Material shown >>
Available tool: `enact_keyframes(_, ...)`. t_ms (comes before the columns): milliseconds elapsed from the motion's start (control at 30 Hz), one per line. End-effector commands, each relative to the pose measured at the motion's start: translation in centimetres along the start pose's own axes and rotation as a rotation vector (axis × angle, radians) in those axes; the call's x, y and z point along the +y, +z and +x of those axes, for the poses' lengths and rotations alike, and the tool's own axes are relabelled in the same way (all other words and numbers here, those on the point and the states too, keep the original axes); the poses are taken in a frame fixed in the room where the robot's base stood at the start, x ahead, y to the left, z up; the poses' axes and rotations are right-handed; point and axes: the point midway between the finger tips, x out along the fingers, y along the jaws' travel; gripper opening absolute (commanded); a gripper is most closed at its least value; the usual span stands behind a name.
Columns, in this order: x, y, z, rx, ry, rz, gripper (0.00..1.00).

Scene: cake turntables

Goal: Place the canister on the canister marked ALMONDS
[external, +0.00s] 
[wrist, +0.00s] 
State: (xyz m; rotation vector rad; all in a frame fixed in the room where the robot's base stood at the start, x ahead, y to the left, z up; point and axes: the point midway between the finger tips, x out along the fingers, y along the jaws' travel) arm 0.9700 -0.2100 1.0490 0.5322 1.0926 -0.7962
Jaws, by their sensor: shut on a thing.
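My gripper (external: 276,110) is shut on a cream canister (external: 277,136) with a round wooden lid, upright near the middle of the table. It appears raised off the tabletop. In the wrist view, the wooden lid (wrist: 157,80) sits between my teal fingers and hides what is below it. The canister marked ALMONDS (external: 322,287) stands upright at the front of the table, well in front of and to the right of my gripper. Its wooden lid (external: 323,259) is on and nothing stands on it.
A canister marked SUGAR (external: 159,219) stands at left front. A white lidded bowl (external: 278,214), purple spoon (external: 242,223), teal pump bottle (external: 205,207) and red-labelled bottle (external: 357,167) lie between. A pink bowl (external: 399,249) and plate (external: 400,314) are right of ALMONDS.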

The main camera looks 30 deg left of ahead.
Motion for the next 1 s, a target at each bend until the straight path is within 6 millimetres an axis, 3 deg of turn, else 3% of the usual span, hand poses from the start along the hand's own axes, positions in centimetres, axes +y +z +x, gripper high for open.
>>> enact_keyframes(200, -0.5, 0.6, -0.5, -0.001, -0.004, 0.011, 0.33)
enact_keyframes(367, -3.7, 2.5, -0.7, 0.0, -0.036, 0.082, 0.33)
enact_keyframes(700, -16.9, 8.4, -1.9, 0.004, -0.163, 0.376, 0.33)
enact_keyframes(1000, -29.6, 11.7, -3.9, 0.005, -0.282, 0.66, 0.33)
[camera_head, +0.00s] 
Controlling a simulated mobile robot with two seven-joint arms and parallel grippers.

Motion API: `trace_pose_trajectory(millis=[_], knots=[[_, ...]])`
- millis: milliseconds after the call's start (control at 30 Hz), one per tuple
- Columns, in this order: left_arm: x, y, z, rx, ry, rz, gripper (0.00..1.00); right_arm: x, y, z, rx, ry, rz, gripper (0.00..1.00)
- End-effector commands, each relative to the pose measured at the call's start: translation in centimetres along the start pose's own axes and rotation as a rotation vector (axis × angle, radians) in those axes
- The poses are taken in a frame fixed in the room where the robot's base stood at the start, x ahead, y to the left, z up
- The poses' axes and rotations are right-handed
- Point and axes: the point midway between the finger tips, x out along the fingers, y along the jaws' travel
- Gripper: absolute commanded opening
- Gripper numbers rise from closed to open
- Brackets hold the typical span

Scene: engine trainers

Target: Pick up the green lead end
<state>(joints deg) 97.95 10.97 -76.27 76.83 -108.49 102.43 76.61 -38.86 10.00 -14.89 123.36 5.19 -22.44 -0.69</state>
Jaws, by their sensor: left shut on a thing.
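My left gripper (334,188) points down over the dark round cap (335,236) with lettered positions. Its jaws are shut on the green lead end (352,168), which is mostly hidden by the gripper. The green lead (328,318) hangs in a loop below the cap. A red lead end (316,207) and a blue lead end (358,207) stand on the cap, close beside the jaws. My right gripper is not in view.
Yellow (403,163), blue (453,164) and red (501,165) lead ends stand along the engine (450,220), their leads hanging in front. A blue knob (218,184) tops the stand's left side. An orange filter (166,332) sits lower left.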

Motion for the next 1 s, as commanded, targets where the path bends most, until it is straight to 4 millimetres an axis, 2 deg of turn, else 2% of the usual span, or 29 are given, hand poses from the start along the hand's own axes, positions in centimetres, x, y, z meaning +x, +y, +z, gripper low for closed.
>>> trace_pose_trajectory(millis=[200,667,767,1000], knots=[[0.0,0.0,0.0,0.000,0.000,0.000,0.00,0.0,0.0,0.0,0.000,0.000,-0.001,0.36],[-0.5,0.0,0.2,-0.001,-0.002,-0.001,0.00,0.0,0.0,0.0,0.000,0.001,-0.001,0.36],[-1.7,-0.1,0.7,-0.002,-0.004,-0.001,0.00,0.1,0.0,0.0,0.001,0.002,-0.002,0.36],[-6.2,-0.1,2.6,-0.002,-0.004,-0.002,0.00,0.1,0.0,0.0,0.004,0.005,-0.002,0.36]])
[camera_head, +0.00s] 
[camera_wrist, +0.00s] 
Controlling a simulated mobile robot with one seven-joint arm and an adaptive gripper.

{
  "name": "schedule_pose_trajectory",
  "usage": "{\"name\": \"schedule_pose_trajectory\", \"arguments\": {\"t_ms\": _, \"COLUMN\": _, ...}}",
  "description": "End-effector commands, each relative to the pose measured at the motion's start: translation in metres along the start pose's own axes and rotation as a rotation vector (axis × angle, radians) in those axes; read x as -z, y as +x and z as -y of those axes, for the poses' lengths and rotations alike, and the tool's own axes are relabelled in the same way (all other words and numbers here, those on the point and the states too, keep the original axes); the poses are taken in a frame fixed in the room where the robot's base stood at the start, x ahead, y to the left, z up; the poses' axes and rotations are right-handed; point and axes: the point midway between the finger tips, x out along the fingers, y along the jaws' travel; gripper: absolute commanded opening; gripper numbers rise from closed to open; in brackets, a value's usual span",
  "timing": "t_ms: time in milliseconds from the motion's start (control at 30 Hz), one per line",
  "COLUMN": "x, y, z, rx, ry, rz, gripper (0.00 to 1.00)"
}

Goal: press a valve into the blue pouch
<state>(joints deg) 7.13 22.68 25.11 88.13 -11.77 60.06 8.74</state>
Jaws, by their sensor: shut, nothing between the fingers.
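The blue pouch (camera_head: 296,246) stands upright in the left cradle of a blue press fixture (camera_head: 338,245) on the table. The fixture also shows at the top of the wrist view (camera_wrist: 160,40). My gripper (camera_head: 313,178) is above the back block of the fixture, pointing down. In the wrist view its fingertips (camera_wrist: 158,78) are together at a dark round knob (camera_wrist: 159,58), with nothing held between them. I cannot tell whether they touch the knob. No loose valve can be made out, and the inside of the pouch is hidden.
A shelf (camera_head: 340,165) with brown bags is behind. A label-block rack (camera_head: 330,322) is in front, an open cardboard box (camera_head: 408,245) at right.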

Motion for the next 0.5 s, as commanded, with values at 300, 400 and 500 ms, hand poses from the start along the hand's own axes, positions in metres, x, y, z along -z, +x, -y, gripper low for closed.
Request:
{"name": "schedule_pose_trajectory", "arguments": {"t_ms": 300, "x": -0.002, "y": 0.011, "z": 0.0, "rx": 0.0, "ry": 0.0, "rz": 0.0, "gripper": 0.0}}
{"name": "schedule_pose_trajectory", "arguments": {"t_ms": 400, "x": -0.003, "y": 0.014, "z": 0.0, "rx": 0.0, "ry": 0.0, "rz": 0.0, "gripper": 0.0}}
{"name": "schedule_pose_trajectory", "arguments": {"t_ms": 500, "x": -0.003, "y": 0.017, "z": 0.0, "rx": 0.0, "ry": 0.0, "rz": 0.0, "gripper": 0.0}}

Goal of the exercise >> The line with "- Brackets hold the typical span" marks the start and the line with "<state>(joints deg) 97.95" marks the end; transcribe every line in that stretch, unchanged.

In response >>
- Brackets hold the typical span

Scene: engine trainers

Target: Pick up the green lead end
<state>(joints deg) 97.95 10.97 -76.27 76.83 -108.49 102.43 76.61 -38.86 10.00 -14.89 123.36 5.19 -22.44 -0.69</state>

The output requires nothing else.